Si le déploiement de la mission de l’Union africaine a permis d’accorder une certaine protection aux habitants du Darfour, il n’a empêché ni les parties ni les milices de violer le cessez-le-feu et d’attaquer les civils.  Ces violations non seulement compromettent la sécurité des habitants du Darfour mais à maintes reprises elles ont également interrompu la progression des pourparlers politiques.  Le Secrétaire général a suggéré qu’à l’avenir les pourparlers d’Abuja dissocient les questions de sécurité et humanitaires des questions politiques, pour permettre aux parties de réfléchir à ce que seront les institutions chargées d’appliquer un accord.  L’application d’un accord global de paix créerait un ensemble de tâches

dont serait chargée l’opération* proposée des Nations Unies de soutien à la paix, estime le Secrétaire général qui, indique-t-il, en recommandera la création au Conseil.  Cette opération viserait à éliminer les causes profondes du conflit dans l’ensemble du Soudan et à faciliter, au nom de l’ensemble du système des Nations Unies, l’établissement dans tout le pays d’une paix durable.


Les synergies et les interactions entre l’application de l’Accord global de paix et la situation au Darfour font qu’une coordination effective entre les activités de l’Organisation des Nations Unies et de l’Union africaine au Soudan sont plus essentielles encore que jamais, constate le Secrétaire général, qui précise que son Représentant spécial, avec les dirigeants de l’Union africaine a commencé à travailler à une stratégie commune des deux organisations afin de rétablir la paix et la sécurité au Darfour.


Le Secrétaire général rappelle par ailleurs que la Commission internationale d’enquête** établie par la résolution 1564 (2004), du 18 septembre 2004, a commencé son travail le 25 octobre.  Après un peu plus de trois mois, son rapport a été présenté aux Nations Unies et au Gouvernement soudanais avant sa publication intégrale.  Ses conclusions, dit-il, ont de graves conséquences quant à la responsabilité des hauts fonctionnaires du Gouvernement soudanais, et ses recommandations devront être examinées avec soin par le Conseil au moment où il déterminera ce qu’il faut faire pour venir enfin à bout des exactions commises au Darfour et de l’impunité de leurs auteurs.  Certaines de ses recommandations aux autorités soudanaises peuvent et doivent être appliquées immédiatement, et notamment l’accès libre du Comité international de la Croix-Rouge et des observateurs des droits de l’homme des Nations Unies à toutes les personnes détenues en rapport avec la situation au Darfour.

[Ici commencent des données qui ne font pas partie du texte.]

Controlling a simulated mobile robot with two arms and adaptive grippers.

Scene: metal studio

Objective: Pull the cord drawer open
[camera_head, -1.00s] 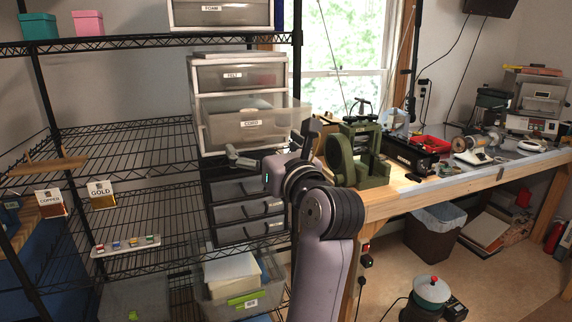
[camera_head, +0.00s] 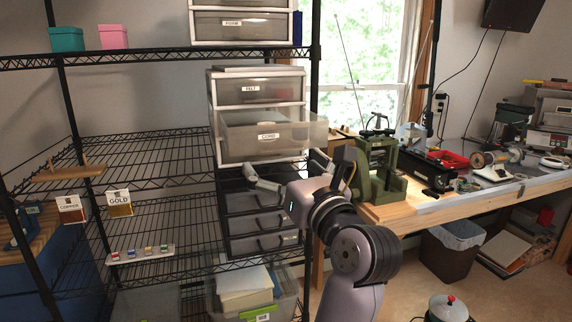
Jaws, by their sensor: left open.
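The cord drawer (camera_head: 240,141) is a translucent grey drawer with a "CORD" label, in the white-framed drawer unit (camera_head: 213,120) on the wire shelf. Its front stands out past the frame, so the drawer is pulled partly open, with some pale contents showing inside. My left gripper (camera_head: 288,172) is open and empty, just below and in front of the drawer's lower edge. Its fingers are spread to left and right. They look apart from the drawer, but the exact gap is hard to tell. My right gripper is not in view.
The closed felt drawer (camera_head: 250,96) is above. Dark drawers (camera_head: 256,222) sit below, behind my gripper. The workbench (camera_head: 420,212) with a green rolling mill (camera_head: 377,175) stands close at the right. The middle wire shelf (camera_head: 150,150) to the left is mostly clear.

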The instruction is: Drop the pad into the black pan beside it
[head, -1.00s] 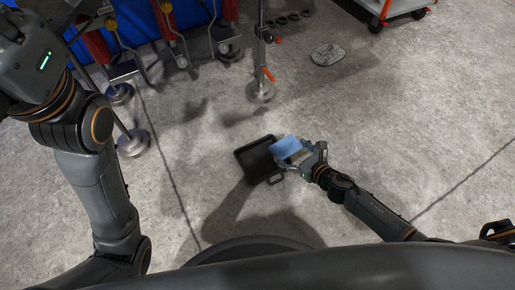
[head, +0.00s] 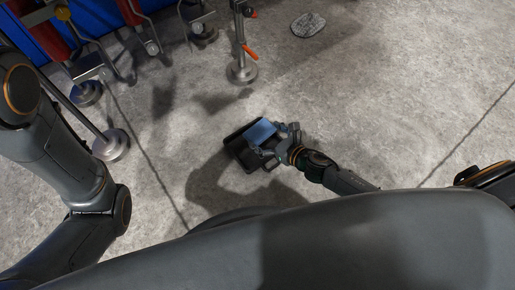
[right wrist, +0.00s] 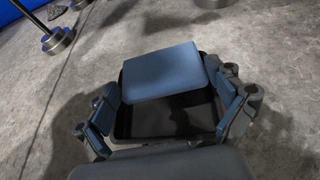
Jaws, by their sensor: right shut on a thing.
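The pad (head: 260,131) is a blue, flat rectangle with rounded corners. My right gripper (head: 273,140) is shut on it and holds it over the black pan (head: 238,144), which lies on the floor. In the right wrist view the pad (right wrist: 163,72) sits between the two fingers, tilted. The pan (right wrist: 175,118) shows below and in front of it, with the pad covering its far part. Whether the pad touches the pan is hard to tell. My left gripper is out of view; only part of its arm shows at the left.
A metal stand with a round base (head: 241,73) and an orange lever stands beyond the pan. Red and metal equipment (head: 88,66) is at upper left, with another round base (head: 111,146). A grey stone-like slab (head: 308,25) lies farther back. The floor at right is clear.

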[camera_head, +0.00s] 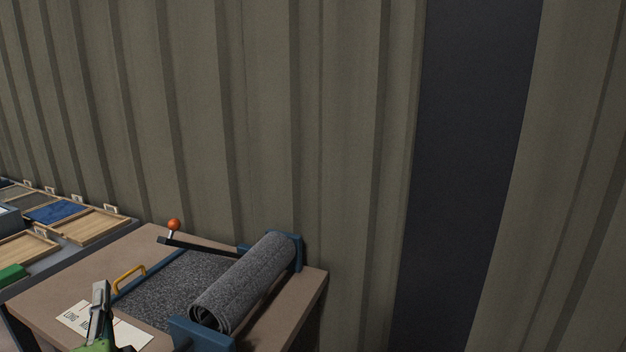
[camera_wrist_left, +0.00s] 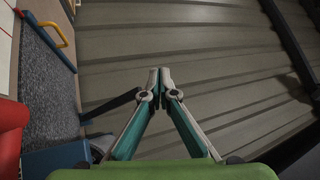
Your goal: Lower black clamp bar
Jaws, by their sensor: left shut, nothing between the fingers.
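My left gripper (camera_head: 101,288) is shut and empty at the front left of the bench, over a paper card (camera_head: 75,318), apart from the bar. In the left wrist view its fingertips (camera_wrist_left: 160,72) meet, and a dark bar (camera_wrist_left: 108,107) passes partly hidden behind them.
A grey roll (camera_head: 243,284) rests in blue holders (camera_head: 203,335) on the bench (camera_head: 140,242). A yellow handle (camera_head: 128,277) stands on a blue strip left of the mat (camera_head: 165,290). Wooden trays (camera_head: 95,228) lie at left. A corrugated wall (camera_head: 340,130) rises behind.

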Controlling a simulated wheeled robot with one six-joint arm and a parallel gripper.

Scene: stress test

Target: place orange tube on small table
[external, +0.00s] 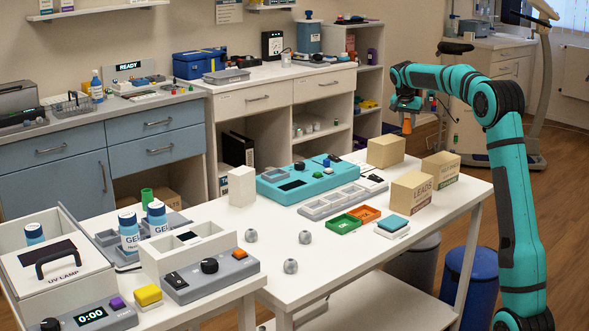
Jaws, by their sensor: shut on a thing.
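An orange tube (407,125) hangs upright below my gripper (406,109), which is shut on its upper part. The gripper points down from my teal arm at the upper right, apart from the surfaces below it. Behind the tube, a low brown surface (425,131) shows in part; I cannot tell whether it is the small table. The tube's upper end is hidden by the jaws.
The white worktable (350,260) carries cardboard boxes (411,193), one marked LEADS, a green tray (344,223), an orange tray (365,214) and a teal device (300,181). Blue (471,275) and grey bins stand beside it. A white treadmill-like frame (537,100) stands behind my arm.

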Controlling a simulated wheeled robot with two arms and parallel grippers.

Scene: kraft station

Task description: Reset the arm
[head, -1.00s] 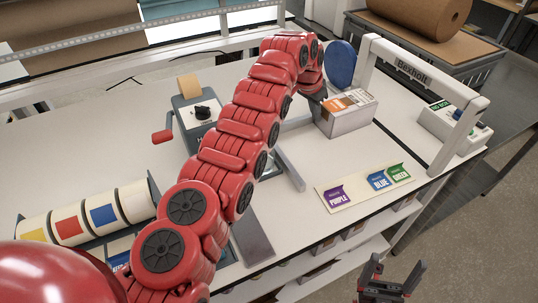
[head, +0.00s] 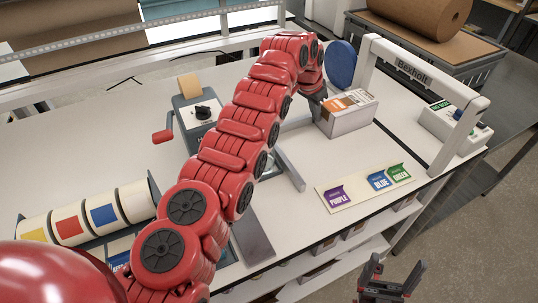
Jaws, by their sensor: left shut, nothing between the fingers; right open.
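My left arm, red and segmented, reaches from the lower left across the white bench (head: 345,235). Its left gripper (head: 318,112) is at the far end, shut and empty, close beside the left side of a grey box with an orange and white label (head: 346,112). The arm partly hides the gripper, and I cannot tell whether it touches the box. My right gripper (head: 392,272) is open and empty at the bottom right, over the floor in front of the bench.
A white Boxholt frame (head: 412,72) with a blue disc (head: 341,64) stands behind the box. A colour label strip (head: 366,188) lies at the front edge. A dial machine (head: 190,108) and a rack of coloured rolls (head: 88,222) stand left. A small device (head: 452,124) stands right.

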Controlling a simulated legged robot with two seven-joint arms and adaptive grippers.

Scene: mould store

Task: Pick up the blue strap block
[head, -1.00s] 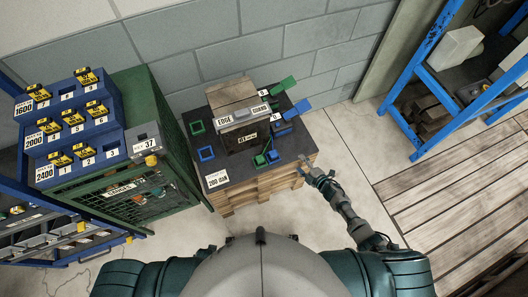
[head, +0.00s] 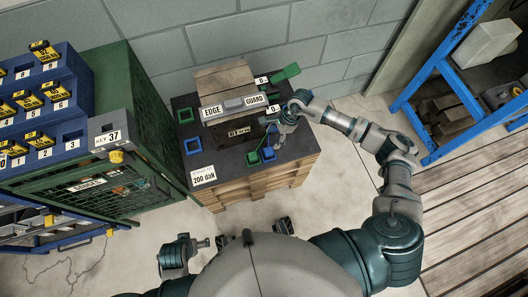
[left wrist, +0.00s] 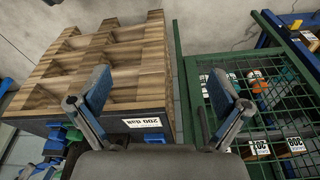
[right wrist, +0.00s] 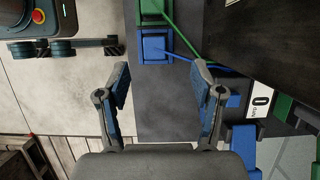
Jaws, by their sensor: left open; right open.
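A blue strap block (head: 268,153) sits near the front right of the dark pallet top, beside a green block (head: 252,157). In the right wrist view the blue block (right wrist: 154,47) is a square frame with a thin blue strap running right; the green block (right wrist: 155,8) adjoins it. My right gripper (head: 279,139) is open and empty, above the pallet top and close to the blue block; the block shows just beyond its fingertips in the wrist view. My left gripper (head: 204,243) is open and empty, low in front of the pallet, facing its side (left wrist: 120,75).
Blue and green square frames (head: 193,146) lie on the pallet's left. The boxed load (head: 238,128) with an edge guard (head: 233,106) stands mid-pallet. More blue pieces (right wrist: 243,140) are at the right edge. A green mesh cage (head: 95,185) stands left; a blue rack (head: 440,60) right.

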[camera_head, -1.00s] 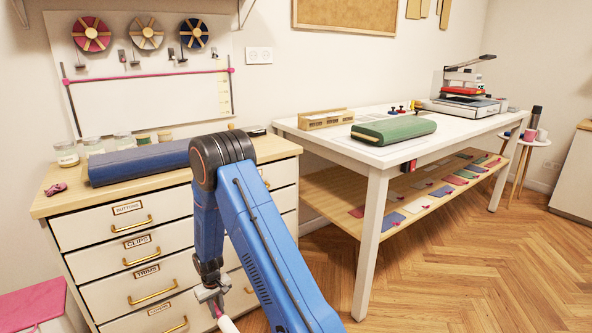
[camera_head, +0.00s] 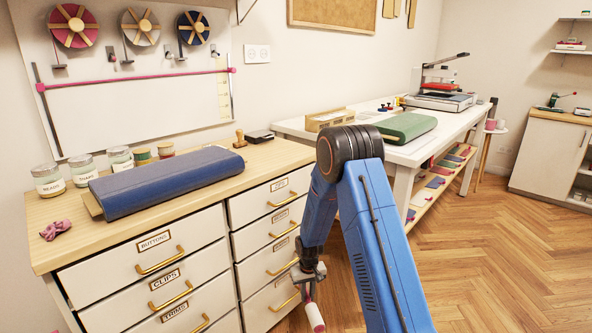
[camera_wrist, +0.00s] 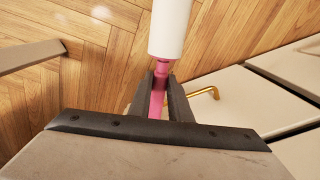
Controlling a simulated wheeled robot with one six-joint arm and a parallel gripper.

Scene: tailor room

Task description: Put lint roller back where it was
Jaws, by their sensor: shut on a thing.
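The lint roller has a white cylinder and a pink handle. My gripper (camera_head: 308,272) is shut on its handle, and the lint roller (camera_head: 314,317) hangs below, in front of the drawer cabinet. In the wrist view the fingers (camera_wrist: 160,90) clamp the pink handle, with the white roller (camera_wrist: 171,28) beyond them over the wooden floor. The end of the handle inside the gripper is hidden.
The drawer cabinet (camera_head: 130,255) holds a long blue bolster (camera_head: 165,182), glass jars (camera_head: 48,180), a pink bow (camera_head: 55,229) and a wooden stamp (camera_head: 239,139). A white table (camera_head: 370,131) stands at back right. The floor (camera_head: 500,260) at right is clear.

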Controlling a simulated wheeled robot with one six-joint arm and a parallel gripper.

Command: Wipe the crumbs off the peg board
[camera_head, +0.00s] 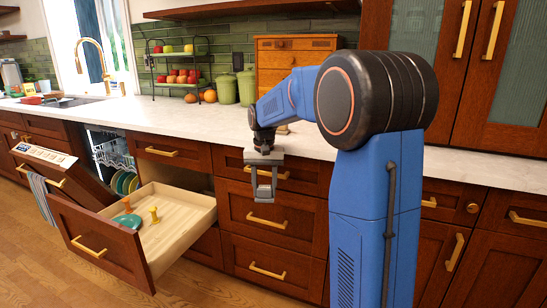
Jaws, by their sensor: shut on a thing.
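The open drawer (190,205) at the lower left has a pale wooden bottom with upright yellow pegs (154,215) on it, which looks like the peg board. A flat teal piece (128,221) lies there beside the pegs. I cannot make out any crumbs at this size. My gripper (264,192) points down in front of the closed top drawer in the middle, to the right of the open drawer and apart from it. It is shut on something too small or hidden to identify.
The dishwasher (112,150) stands open behind the open drawer, with plates in its rack. A towel (42,197) hangs at the far left. The white counter (190,118) holds a fruit stand (180,62), green canisters (246,88) and a small wooden chest (272,62). The floor in front is clear.

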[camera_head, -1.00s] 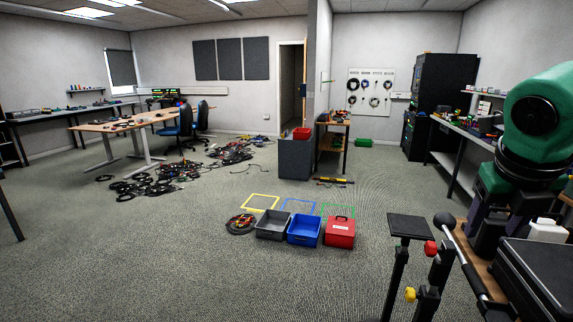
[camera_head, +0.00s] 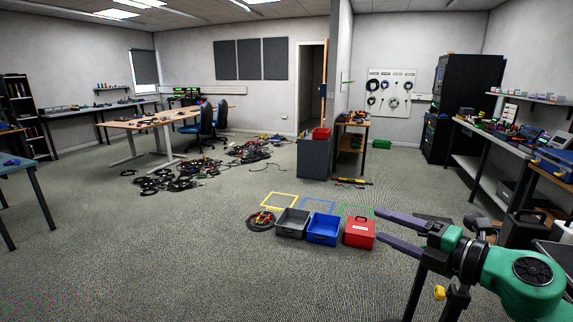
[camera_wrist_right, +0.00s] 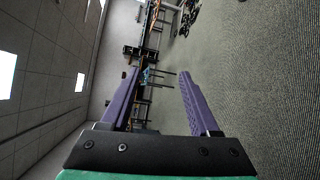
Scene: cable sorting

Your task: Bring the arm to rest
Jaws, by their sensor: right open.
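My right gripper (camera_head: 390,233) reaches in from the lower right of the head view, on a green arm. Its two purple fingers point left and are spread apart with nothing between them. In the right wrist view the gripper (camera_wrist_right: 155,85) is also open and empty, and that picture is turned on its side. In the head view the fingers are near the red box, partly in front of the floor beside it; I cannot tell the exact gap. My left gripper is not in view.
On the floor stand a grey bin (camera_head: 292,224), a blue bin (camera_head: 323,230) and a red box (camera_head: 359,234). A coiled cable (camera_head: 261,221) lies left of them. Tangled cables (camera_head: 180,178) spread farther back. A workbench (camera_head: 500,139) lines the right. The floor at front left is clear.

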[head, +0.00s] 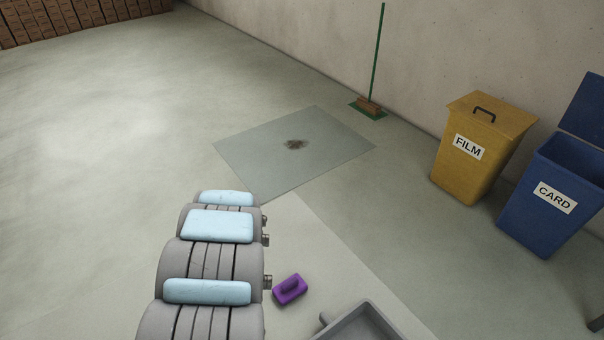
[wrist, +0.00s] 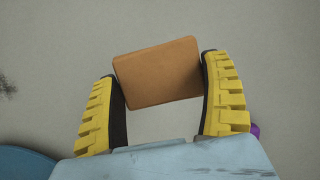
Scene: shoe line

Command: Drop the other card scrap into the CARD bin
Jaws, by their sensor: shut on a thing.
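A brown card scrap (wrist: 158,74) shows in the wrist view, a flat piece with rounded corners. My gripper (wrist: 162,80) is shut on it, with one yellow-and-black finger against each side. The scrap is slightly tilted in the picture, with floor behind it. In the head view, the blue CARD bin (head: 544,217) stands at the right by the wall. Its lid is raised and its top is open; its inside is mostly dark. The head view shows my arm but not the gripper or the scrap.
A yellow FILM bin (head: 462,181) with its lid shut stands left of the CARD bin. A purple handled block (head: 290,289) and a grey tray (head: 345,326) are at the front. A green broom (head: 376,70) leans by the wall. Open floor lies left and centre.

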* Rapport (S/2005/57), voir Communiqué CS/8305 en date du 4 février 2005


** Lettre du 31 janvier adressée par le Secrétaire général au Président du Conseil de sécurité, transmettant le rapport de la Commission internationale d’enquête pour le Darfour (S/2005/68)


Déclaration présidentielle


Nous sommes honorés de la présence du Secrétaire général de l’Organisation des Nations Unies à cette importante réunion publique sur la situation au Soudan.  Votre présence parmi nous, Monsieur le Secrétaire général, témoigne une nouvelle fois de votre sincère volonté de parvenir à un règlement du conflit au Soudan. Je voudrais ajouter que cette réunion est due à votre initiative, et nous vous en remercions.


Au nom du Conseil de sécurité, je remercie le Vice-Président Taha et M. John Garang, nos invités, acteurs clefs de la situation complexe qui prévaut en République du Soudan à cette phase critique de son développement, d’avoir accepté de venir à New York afin de participer à une discussion franche et directe sur cette question, et je leur souhaite chaleureusement la bienvenue.


Je remercie également de sa présence l’Ambassadeur Baba Gana Kingbe, Représentant spécial du Président de la Commission de l’Union africaine au Soudan.


Tout d’abord, je voudrais insister sur le respect absolu par le Conseil de la souveraineté, de l’unité, de l’indépendance et de l’intégrité territoriale du Soudan.  Aucun effort ne doit être épargné pour que le peuple soudanais soit favorable à l’unité.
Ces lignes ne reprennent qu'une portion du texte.